Jazz Museums: Taking In All That Cool Jazz

Few things say “Made in the U.S.A.” like jazz music.

Musicians like Billie Holiday, Louis Armstrong, Duke Ellington and Miles Davis laid the roots of a sound native to the United States. A number of destination museums dedicated to their legacy pepper the American landscape--there’s probably one a short drive from you.

From New Orleans, to Harlem and Cleveland and beyond, there’s plenty of places to learn about American music.

Consider hopping on a highway and visiting some of these national hotspots for jazz.
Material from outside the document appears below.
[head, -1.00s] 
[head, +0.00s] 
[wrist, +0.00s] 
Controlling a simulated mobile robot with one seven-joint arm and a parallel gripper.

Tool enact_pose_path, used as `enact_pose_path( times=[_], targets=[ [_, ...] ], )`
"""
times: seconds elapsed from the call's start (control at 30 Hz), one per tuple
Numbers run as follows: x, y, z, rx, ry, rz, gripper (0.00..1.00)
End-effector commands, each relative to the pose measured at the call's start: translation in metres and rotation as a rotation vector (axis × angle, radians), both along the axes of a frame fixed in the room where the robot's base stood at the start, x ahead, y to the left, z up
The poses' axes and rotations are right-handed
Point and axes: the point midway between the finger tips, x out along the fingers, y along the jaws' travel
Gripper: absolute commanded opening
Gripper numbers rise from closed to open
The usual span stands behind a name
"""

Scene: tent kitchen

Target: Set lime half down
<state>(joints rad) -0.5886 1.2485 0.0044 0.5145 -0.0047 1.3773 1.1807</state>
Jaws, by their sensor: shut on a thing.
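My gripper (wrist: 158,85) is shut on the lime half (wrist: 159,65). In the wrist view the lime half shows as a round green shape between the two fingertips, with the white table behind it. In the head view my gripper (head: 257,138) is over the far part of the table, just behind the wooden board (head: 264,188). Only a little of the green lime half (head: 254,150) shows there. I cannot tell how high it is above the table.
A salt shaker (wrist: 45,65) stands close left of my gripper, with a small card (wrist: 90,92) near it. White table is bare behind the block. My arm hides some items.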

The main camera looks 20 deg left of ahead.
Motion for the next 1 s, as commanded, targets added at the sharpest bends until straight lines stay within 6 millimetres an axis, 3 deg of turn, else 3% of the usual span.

American Jazz Museum, 1616 E 18 St., Kansas City, MO: Found in Kansas City’s historic 18th and Vine District, the museum occupies a building that’s also home to the Negro Leagues Baseball Museum.

New Orleans Jazz Museum, 401 Barracks St., New Orleans, LA: Affiliated with the Louisiana State Museum, the New Orleans Jazz Museum is located in the Old U.S. Mint building in the French Quarter.

Colored Musicians Club Jazz Museum, 145 Broadway, Buffalo, NY: Founded in 1971, the club was a gathering place for famous Jazz musicians like, Miles Davis, Dizzy Gillespie, Billie Holiday, Lena Horne and Ella Fitzgerald.

National Jazz Museum, 58 W 129th St., New York, NY: Offering 1,900 square feet of exhibition space, the National Jazz Museum in Harlem features the Savory Collection, nearly a thousand discs of radio broadcasts recorded by famous audio engineer William Savory during the swing era of the 1930s.

Rock and Roll Hall of Fame, 1100 E 9th St, Cleveland, OH: Found on the shores of Lake Erie in downtown Cleveland, the Rock and Roll Hall of Fame has hosted more than 10 million visitors. Exhibits dedicated to famous jazz musicians are found at the front of the museum, highlighting their influence on American music, including rock and roll.